» Data lines:
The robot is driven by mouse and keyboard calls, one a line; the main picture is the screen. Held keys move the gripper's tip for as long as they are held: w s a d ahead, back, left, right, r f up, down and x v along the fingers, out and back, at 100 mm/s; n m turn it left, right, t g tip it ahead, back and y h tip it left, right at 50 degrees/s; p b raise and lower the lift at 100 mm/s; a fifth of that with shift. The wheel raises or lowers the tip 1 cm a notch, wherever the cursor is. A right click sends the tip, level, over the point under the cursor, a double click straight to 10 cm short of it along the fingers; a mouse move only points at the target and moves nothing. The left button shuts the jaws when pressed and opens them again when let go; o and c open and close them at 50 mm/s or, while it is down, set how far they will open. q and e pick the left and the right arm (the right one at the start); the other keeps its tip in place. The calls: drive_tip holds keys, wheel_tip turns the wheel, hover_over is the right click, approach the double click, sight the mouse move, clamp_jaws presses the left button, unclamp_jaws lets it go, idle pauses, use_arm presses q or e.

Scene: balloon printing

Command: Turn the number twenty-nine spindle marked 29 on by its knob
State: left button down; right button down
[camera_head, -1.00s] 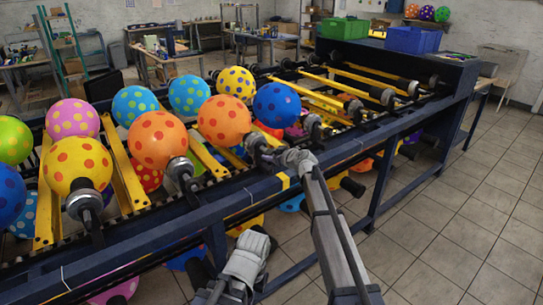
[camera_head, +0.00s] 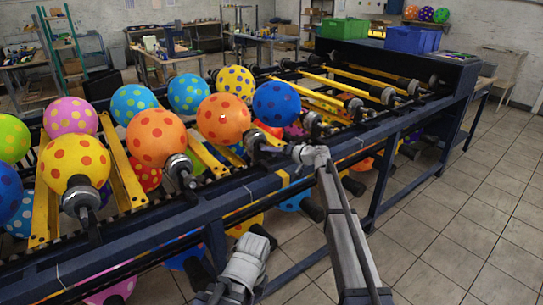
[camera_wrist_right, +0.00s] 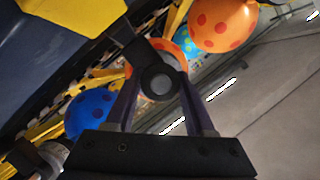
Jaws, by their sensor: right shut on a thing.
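A row of spindles with black-and-grey hubs holds polka-dot balloons along the rack. The markings are too small to read, so I cannot confirm number 29. My right gripper (camera_head: 283,149) comes in from the right at the spindle of the orange balloon (camera_head: 223,119). In the right wrist view its two fingers (camera_wrist_right: 158,98) are shut on the round black knob (camera_wrist_right: 159,83) at that spindle's end. The gripper partly covers the spindle in the head view. A pale grey part of my left arm shows low in the head view, but no left fingers can be made out.
A blue balloon (camera_head: 277,103) is right of the gripped spindle, and another orange balloon (camera_head: 156,137) is on its left. The dark blue rack rail (camera_head: 215,208) runs in front. Green (camera_head: 344,31) and blue bins stand at the back. The tiled floor at right is clear.

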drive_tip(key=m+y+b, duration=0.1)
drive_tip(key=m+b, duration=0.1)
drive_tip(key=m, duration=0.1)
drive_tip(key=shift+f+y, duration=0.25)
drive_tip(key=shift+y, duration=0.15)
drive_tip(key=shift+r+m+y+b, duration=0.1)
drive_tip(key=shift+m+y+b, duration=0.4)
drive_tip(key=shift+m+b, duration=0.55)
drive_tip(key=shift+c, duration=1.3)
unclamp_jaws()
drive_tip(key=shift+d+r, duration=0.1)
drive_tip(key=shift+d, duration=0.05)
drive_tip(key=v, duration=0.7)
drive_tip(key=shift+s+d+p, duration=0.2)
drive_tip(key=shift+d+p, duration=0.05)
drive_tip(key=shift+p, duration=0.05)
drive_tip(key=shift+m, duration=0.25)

» Required work:
Return the listing above word for word, with the pictures removed.

» Solution:
The robot is driven by mouse and keyboard calls, one a line; the main picture is the screen. Held keys move the gripper's tip for as long as they are held: w s a d ahead, back, left, right, r f up, down and x v along the fingers, out and back, at 100 mm/s; n m turn it left, right, t g tip it ahead, back and y h tip it left, right at 50 degrees/s; p b raise and lower the lift at 100 mm/s; a fifth of that with shift. The wheel raises or lowers the tip 1 cm a notch, wherever the cursor is. A right click sends the tip, level, over the point under the cursor, a double click straight to 10 cm short of it along the fingers; a mouse move only points at the target and moves nothing. The left button shuts the jaws when pressed and opens them again when let go; o and c open and close them at 50 mm/s or, while it is down, set how far they will open. q and e pick the left and the right arm (the right one at the start); the other keeps its tip in place. The calls: drive_tip holds keys, wheel_tip turns the wheel, hover_over is the right click, approach the double click, sight the mouse move, clamp_jaws presses the left button, unclamp_jaws lets it go, idle pauses, use_arm presses q or e.

Scene: balloon printing

Command: Turn the number twenty-nine spindle marked 29 on by its knob
State: left button down; right button down
[camera_head, -1.00s] 
[camera_head, +0.00s] 
[camera_wrist_right, +0.00s] 
Jaws, by their sensor: right shut on a thing.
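A row of spindles with black-and-grey hubs holds polka-dot balloons along the rack. The markings are too small to read, so I cannot confirm number 29. My right gripper (camera_head: 283,149) comes in from the right at the spindle of the orange balloon (camera_head: 223,119). In the right wrist view its two fingers (camera_wrist_right: 158,98) are shut on the round black knob (camera_wrist_right: 159,83) at that spindle's end. The gripper partly covers the spindle in the head view. A pale grey part of my left arm shows low in the head view, but no left fingers can be made out.
A blue balloon (camera_head: 277,103) is right of the gripped spindle, and another orange balloon (camera_head: 156,137) is on its left. The dark blue rack rail (camera_head: 215,208) runs in front. Green (camera_head: 344,31) and blue bins stand at the back. The tiled floor at right is clear.

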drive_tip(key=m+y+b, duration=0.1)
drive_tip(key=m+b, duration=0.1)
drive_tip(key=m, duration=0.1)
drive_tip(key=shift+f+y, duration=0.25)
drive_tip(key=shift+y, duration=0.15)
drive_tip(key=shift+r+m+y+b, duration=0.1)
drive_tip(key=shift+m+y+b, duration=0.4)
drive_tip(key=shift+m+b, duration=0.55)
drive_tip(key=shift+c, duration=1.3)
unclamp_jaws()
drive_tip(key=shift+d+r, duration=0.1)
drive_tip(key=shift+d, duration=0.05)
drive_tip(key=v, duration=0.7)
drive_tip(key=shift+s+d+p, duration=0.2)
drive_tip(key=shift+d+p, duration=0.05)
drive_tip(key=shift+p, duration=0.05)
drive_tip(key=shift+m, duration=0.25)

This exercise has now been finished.